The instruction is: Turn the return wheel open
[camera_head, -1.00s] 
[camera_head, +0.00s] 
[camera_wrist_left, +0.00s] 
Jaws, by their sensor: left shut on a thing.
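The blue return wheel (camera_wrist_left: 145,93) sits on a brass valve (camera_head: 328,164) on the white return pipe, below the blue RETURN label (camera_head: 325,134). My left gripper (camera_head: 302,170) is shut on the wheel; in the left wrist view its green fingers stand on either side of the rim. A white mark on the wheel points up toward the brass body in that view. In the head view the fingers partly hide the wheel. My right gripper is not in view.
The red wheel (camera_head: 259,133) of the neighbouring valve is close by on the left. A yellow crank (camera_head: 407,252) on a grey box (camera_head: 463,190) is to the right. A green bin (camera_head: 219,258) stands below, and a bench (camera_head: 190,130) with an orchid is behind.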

+===+

- **STATED TASK**:
Exactly as written, give again every line from the one containing "[camera_head, -1.00s]" through the last line of the material above, and no other lines.

- **ANSWER TO THE TASK**:
[camera_head, -1.00s] 
[camera_head, +0.00s] 
[camera_wrist_left, +0.00s] 
Jaws, by their sensor: left shut on a thing.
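The blue return wheel (camera_wrist_left: 145,93) sits on a brass valve (camera_head: 328,164) on the white return pipe, below the blue RETURN label (camera_head: 325,134). My left gripper (camera_head: 302,170) is shut on the wheel; in the left wrist view its green fingers stand on either side of the rim. A white mark on the wheel points up toward the brass body in that view. In the head view the fingers partly hide the wheel. My right gripper is not in view.
The red wheel (camera_head: 259,133) of the neighbouring valve is close by on the left. A yellow crank (camera_head: 407,252) on a grey box (camera_head: 463,190) is to the right. A green bin (camera_head: 219,258) stands below, and a bench (camera_head: 190,130) with an orchid is behind.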

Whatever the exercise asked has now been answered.